§ **INSTRUCTIONS FOR THE TASK**:
Copy down every line where the string "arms" shows up.

§ **DATA SHOWN**:
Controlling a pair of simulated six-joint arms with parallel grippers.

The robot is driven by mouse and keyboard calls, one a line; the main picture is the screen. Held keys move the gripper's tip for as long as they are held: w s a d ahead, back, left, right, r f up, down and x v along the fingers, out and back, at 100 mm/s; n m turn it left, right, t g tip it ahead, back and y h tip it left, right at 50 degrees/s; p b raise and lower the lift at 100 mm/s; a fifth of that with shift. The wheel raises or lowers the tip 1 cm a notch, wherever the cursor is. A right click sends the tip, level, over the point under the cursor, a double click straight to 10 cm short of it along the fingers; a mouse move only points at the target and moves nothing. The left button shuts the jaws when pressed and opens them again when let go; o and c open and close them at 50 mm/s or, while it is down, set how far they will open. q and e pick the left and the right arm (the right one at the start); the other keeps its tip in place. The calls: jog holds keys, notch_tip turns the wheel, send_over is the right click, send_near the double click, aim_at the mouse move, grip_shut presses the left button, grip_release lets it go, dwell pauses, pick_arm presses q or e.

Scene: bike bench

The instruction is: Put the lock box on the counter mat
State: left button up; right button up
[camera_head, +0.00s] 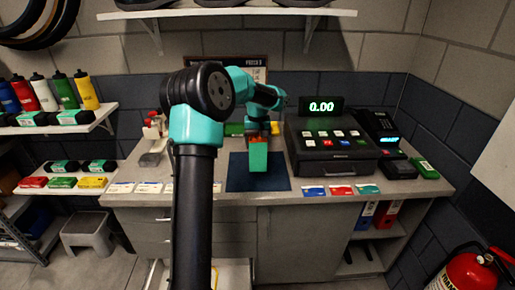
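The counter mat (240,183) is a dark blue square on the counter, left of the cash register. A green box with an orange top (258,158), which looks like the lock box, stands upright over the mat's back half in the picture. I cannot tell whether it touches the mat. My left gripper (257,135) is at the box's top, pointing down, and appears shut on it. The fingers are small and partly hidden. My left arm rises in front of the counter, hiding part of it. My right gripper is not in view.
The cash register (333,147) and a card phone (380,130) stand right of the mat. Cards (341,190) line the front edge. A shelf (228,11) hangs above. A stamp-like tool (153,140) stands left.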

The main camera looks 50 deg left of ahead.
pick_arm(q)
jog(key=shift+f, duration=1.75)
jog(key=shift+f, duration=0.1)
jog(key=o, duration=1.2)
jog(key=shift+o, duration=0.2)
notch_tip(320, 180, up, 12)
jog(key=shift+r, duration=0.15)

---

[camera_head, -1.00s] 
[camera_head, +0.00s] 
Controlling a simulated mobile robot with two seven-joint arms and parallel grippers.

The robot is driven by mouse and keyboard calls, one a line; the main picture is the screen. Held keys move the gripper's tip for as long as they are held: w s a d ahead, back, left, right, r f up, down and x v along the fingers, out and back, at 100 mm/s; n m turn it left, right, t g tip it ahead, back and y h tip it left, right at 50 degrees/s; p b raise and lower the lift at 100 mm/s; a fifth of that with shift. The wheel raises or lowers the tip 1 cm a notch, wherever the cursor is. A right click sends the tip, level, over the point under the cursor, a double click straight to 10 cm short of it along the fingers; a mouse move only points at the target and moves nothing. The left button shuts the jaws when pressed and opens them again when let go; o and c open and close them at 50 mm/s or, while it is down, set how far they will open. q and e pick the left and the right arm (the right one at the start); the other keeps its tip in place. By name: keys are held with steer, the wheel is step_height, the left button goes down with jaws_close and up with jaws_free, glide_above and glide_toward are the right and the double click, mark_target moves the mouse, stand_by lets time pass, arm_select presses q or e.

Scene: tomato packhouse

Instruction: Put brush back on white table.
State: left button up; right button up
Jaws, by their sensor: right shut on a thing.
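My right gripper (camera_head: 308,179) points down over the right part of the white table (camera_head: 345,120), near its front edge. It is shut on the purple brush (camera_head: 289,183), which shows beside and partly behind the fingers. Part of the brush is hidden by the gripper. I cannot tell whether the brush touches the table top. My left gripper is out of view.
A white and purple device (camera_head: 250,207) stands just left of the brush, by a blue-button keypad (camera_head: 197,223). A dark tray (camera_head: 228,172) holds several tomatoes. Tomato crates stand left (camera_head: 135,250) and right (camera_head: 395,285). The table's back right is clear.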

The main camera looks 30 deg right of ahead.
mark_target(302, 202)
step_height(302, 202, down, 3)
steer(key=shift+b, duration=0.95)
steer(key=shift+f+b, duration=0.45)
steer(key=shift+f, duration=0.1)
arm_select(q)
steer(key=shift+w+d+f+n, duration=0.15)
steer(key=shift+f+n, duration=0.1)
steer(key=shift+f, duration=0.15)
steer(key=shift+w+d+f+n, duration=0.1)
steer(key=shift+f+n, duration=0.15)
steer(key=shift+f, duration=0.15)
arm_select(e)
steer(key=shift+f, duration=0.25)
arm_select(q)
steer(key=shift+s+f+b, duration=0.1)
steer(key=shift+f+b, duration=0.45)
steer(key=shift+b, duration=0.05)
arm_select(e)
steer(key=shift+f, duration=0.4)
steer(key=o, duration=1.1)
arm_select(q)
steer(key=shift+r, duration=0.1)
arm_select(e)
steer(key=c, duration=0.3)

==

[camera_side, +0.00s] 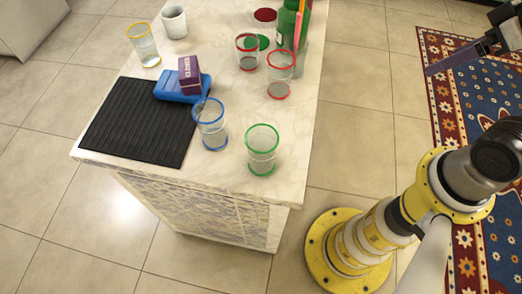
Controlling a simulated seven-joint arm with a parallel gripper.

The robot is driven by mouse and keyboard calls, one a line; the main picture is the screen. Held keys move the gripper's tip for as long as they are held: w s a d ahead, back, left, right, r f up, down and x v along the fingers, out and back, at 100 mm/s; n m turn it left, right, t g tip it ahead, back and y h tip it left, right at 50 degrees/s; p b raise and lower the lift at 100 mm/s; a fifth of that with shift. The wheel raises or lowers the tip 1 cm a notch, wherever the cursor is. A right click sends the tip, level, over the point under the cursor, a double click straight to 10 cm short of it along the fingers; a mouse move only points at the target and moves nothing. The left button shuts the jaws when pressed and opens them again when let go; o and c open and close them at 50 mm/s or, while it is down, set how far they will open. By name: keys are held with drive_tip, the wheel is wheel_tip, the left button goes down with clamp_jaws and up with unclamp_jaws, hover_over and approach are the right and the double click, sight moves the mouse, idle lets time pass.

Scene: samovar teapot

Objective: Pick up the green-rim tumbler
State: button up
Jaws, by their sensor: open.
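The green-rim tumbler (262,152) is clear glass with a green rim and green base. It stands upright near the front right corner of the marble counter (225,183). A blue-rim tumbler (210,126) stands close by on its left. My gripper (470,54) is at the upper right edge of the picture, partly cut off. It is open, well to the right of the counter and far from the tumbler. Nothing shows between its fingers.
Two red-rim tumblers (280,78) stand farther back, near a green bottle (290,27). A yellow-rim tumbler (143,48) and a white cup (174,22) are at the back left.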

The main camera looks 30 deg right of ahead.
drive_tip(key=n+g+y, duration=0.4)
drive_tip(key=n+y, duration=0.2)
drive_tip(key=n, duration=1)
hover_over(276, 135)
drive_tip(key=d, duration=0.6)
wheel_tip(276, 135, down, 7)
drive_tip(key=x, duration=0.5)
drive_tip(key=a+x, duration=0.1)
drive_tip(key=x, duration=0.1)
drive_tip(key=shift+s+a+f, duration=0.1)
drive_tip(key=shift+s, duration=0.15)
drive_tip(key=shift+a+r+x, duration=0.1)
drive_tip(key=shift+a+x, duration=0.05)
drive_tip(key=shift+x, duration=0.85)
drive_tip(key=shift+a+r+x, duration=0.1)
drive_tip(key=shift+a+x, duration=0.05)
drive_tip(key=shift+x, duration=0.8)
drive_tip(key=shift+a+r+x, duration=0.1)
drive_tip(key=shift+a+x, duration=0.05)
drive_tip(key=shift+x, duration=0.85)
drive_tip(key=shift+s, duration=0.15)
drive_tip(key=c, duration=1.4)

§ **EXPECTED OUTPUT**:
Controlling a pair of simulated six-joint arms with parallel grippers.
Controlling a simulated mobile robot with two seven-joint arms and parallel grippers.

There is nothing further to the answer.